Once we arrived in the village, we were taken to the Long House where the villagers gathered outside, males at one end of the house and women at the other. The women were beating drums and dancing and chanting in unison. I don’t mean to be titillating, but some were bare-breasted, just like in the National Geographic magazines from your high school days! From the video we have seen onboard in our guest speaker’s presentations, the men used to dance in the nude, but now they wear these knee length shorts under their grass skirts so my pictures aren’t quite as revealing as they might have been. The dress was a weird combination of the traditional and modern.
The dancing went on for a while, and then the men disappeared into the long house where they chewed beetle nut (when you see red teeth in the photos, it is from beetle nut juice) and worked themselves into a small frenzy and then came out and carried their freshly carved and painted bisj poles to erect on a specially built platform. These poles are traditionally used to honor the dead killed in inter-tribal battle.
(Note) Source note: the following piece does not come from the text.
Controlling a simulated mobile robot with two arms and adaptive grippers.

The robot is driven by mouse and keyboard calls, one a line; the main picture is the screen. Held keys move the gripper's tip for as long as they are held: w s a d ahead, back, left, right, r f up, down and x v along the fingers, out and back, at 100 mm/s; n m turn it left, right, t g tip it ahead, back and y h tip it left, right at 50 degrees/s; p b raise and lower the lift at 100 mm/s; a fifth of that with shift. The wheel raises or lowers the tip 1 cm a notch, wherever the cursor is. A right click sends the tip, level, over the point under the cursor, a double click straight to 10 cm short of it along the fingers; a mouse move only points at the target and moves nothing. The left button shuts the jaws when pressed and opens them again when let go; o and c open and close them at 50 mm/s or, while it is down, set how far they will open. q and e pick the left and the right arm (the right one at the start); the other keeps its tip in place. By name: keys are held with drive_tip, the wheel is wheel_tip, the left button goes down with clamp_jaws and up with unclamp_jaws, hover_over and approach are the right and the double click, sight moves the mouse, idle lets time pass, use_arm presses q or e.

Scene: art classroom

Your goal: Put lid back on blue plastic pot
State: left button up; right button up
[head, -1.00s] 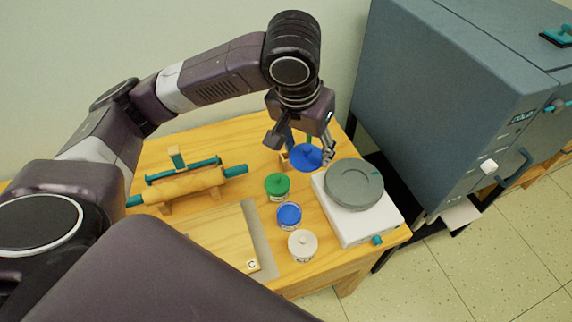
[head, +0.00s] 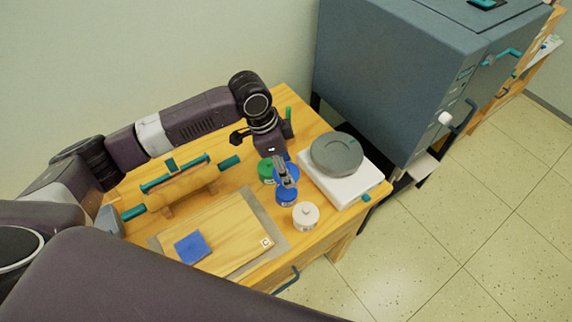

To avenge the dead warriors, an enemy would be captured and sacrificed in retribution, and their brains, hands, and testicles would be eaten. The blood of the enemy would release the spirits of their fallen warriors from the poles so they could go to their afterlife. The common wisdom is that Michael Rockefeller was just such a sacrifice when he went missing in the Asmat in the seventies. Ironically, he was there to trade for some of the bisj poles.
Once the poles were raised and tied in place, the men danced beneath them and started to hit each other with branches of the mangrove trees and reeds. The women all raced from their end of the compound to get in their blows, so the ceremony basically ends in a melee! We were then invited to come into the long house where the villagers had laid out their wood carvings for sale. The Asmat call themselves “the tree people” and are renowned for their woodcarving. We bought a couple of pieces for very little money. As usual it was a hot and humid day, so by the time we left the long house, which had two fires burning inside, you could have carried me back to the ship in a bucket!